Entrepreneur Brian Eccles handing over CEO role at Farm Focus Limited
Respected Wairarapa businessman and former farmer, Brian Eccles, is moving out of the role of CEO of Farm Focus, the farm management software company he owns and has directed for many years. Moving into the position is Nicola Black, also originally from a rural Wairarapa background.
While Eccles is stepping back from his role as CEO for Farm Focus, he’ll continue to drive software development for the firm in line with the changing needs of New Zealand’s farmers. He couldn’t be more pleased to have Black moving into the role, representing the emerging new face of farmers in New Zealand.
“Of the several high calibre candidates we interviewed for this role, we’re very excited to have Nicola taking up the position,” says Eccles.

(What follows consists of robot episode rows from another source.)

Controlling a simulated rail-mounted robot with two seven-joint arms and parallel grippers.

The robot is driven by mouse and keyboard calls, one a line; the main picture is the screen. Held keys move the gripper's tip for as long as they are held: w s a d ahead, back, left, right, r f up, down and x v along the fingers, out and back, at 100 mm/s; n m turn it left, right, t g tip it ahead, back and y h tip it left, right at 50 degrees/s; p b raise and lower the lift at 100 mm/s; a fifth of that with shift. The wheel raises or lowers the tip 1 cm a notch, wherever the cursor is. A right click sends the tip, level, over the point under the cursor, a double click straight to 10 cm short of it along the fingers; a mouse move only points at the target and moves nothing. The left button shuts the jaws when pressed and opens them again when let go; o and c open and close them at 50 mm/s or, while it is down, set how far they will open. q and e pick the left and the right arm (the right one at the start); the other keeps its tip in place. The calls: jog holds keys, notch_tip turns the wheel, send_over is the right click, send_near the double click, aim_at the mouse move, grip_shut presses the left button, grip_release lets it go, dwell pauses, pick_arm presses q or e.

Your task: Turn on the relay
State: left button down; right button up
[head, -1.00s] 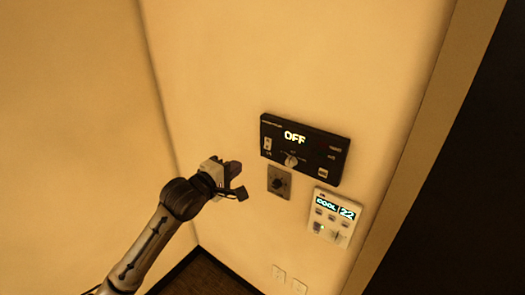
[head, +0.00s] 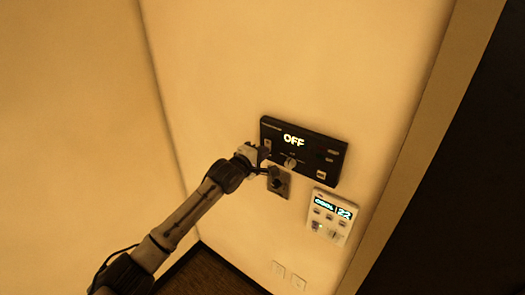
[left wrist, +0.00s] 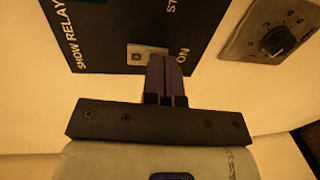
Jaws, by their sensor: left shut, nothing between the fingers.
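The relay panel (head: 325,143) is a black box on the wall, and its lit display (head: 294,139) reads OFF. It has a round knob (head: 290,162) at its lower middle. In the left wrist view the panel (left wrist: 105,30) fills the top, with "SHOW RELAY" and "ON" printed on it. A small pale rocker switch (left wrist: 136,52) sits near the "ON" print. My left gripper (head: 263,153) is shut and empty at the panel's left end. Its fingertips (left wrist: 165,60) overlap the switch's right part; I cannot tell whether they touch it. My right gripper is not in view.
A grey dial plate (head: 284,186) is just below the panel, close to my gripper; it also shows in the left wrist view (left wrist: 262,40). A white thermostat (head: 332,215) reading COOL 22 is lower right. Wall sockets (head: 289,276) are near the floor. A dark doorway is at right.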

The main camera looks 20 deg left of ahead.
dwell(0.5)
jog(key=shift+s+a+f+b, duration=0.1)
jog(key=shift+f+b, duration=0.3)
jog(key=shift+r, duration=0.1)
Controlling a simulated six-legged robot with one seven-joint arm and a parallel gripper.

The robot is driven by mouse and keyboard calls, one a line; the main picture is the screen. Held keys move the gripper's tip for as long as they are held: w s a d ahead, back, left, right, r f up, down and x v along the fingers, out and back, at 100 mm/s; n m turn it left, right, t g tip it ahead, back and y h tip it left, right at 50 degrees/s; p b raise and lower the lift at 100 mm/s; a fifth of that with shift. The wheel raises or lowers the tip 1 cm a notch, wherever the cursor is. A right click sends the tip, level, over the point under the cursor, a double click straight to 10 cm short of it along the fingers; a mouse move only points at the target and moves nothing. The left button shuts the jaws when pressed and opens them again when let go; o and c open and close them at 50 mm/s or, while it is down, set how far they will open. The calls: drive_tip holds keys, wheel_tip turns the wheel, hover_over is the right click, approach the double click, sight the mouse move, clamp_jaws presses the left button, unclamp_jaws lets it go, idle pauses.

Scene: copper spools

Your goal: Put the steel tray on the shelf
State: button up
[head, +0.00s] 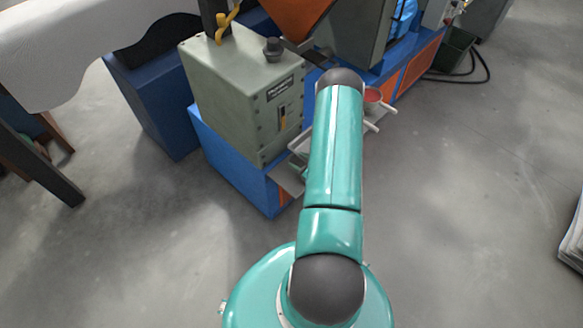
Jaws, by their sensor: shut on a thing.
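My arm rises through the middle of the head view and covers most of what lies behind it. A small part of my gripper end (304,174) shows at the arm's left edge, low by the green-grey machine. Its fingertips are hidden. A flat grey piece, which looks like the steel tray (286,180), sticks out to the left beside it. My gripper appears shut on it; the contact itself is hidden. The tray's far side is behind my arm. I cannot make out a shelf for certain.
A green-grey machine box (243,95) stands on a blue base (235,170), close left of my arm. A red-topped round thing (373,95) and pale bars show right of the arm. A dark bin (452,52) and cable are at the back right.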

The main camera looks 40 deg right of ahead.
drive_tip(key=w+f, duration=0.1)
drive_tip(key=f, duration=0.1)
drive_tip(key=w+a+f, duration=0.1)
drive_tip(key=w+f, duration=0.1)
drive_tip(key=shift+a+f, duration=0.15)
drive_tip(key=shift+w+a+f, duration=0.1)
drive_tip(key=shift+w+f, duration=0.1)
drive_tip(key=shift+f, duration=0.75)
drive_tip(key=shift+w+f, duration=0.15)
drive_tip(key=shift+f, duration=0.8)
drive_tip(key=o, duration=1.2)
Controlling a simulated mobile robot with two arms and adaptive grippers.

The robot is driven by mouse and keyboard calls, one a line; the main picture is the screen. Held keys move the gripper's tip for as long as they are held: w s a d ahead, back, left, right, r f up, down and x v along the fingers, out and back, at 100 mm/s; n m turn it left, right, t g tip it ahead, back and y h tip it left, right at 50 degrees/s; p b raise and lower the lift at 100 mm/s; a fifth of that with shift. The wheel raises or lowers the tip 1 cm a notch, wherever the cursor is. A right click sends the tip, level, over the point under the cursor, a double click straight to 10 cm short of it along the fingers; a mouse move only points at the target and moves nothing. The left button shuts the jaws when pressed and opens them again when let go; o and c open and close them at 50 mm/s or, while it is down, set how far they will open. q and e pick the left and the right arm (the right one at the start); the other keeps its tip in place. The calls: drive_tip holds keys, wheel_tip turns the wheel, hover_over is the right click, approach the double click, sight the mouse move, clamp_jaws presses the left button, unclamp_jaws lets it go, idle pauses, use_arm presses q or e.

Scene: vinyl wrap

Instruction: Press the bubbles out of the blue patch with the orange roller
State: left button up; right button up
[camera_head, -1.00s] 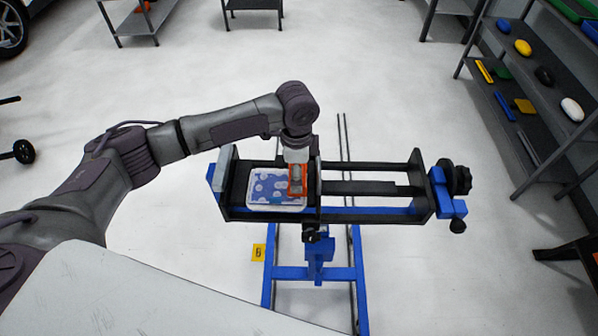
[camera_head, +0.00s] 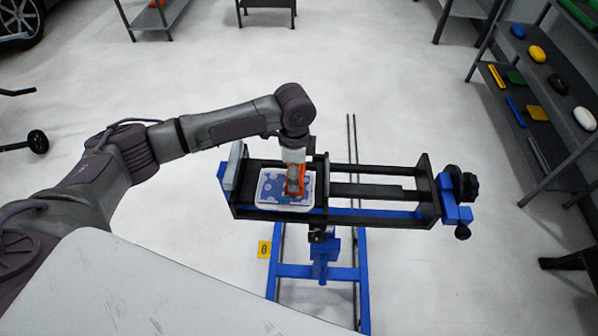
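The blue patch (camera_head: 271,190) lies on a white-rimmed panel (camera_head: 285,208) in the left part of the black clamp frame (camera_head: 375,214). Pale round bubbles show on the patch, and fewer are visible on its left part. My left gripper (camera_head: 294,180) points down over the right part of the patch. The orange roller (camera_head: 302,187) is at its fingertips, low over or touching the patch; I cannot tell which. The gripper and roller hide part of the patch. The fingers are too small to see clearly. My right gripper is not in view.
The clamp frame stands on a blue stand (camera_head: 320,272) with a black knob (camera_head: 467,186) at its right end. A grey shelf (camera_head: 548,95) with coloured tools stands at the right. A yellow marker (camera_head: 264,249) is left of the stand.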

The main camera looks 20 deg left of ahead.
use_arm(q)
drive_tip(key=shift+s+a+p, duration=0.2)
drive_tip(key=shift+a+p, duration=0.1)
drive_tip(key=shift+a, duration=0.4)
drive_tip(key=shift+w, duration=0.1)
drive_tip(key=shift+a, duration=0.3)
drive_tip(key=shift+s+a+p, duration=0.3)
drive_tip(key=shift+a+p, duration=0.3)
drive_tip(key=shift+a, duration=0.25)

“Nicola brings with her proven commercial, management, and financial analysis capabilities. She’s also from a local family with strong farming connections, giving her a solid foundation as our new CEO.”
Nicola comes from a long line of people involved in Wairarapa’s rural sector. Among several notable achievements in her family, her grandfather, Robert Oliver, was one of the founding directors of the East Coast Trading Society. This later became what is now the nationwide rural trading company, Farmlands, a cooperative that’s the largest of its type in New Zealand. Nicola’s father, Kevin, had an apple orchard near Masterton, which is where Nicola grew up.
Among her qualifications, Nicola has a Bachelor of Commerce and Administration majoring in accounting. In 2015, she completed the Darden Business School (Virginia, USA) EY Executive Leadership Programme. She has also trained as a lawyer.
Nicola has spent much of her career in research and development, and management, in the Wellington area. She spent several years as a growth advisor at EY (formerly known as Ernst & Young), where she worked alongside innovative New Zealand companies helping them to grow both domestically and internationally.
Nicola is pleased to be returning to her rural Masterton roots. She’s looking forward to applying her skills and experience to the chief executive position at Farm Focus.
“Farm Focus is one of Wairarapa’s most innovative and successful businesses,” says Black. “Brian is leaving me big boots to fill. But I’ll have a solid team alongside me so I reckon we’ve got this.”
Farm Focus was established in October 1981, by Wairarapa farmer and ‘self-taught’ software developer, Ian Campbell, to make planning and budgeting easier for farmers. Eccles and fellow farmer David Howden subsequently joined Ian and Isabel Campbell as shareholders and directors. Together they continued Ian’s quest for a system that could look ahead, to help farmers with forecasting and financial planning on their farms. At that time, the business was known as Computer Concepts and later Cash Manager Rural. It provided systems that would improve and influence financial management for farmers nationwide over the coming decades.
David exited the business in 1997 and, when Ian and Isabel retired in 2003, they sold their shareholding to Brian, who had taken on the position of CEO the year before. This means shareholders of the company, now known as Farm Focus Limited, have always had a practical farming background.
Meeting a large and previously untapped market, Farm Focus is these days a cloud-based system, “the most modern, well-engineered, user-friendly farm financial management application in the world.”
“Throughout our company’s history we have been early adopters of new technology,” says Eccles. “Our recent move to a cloud-based platform has enabled us to deliver significant ease-of-use and labour-saving benefits. It ensures that we can continue to provide innovation and integration to other applications into the future.”
Farm Focus now has more than 10,000 customers across New Zealand’s agri-sector, including dairy, and sheep and beef. It’s the country’s largest software as a service (SaaS) provider for the farming sector. At its headquarters in Masterton, Farm Focus also has a thriving staff of more than 50 people, most who have some attachment to the rural sector.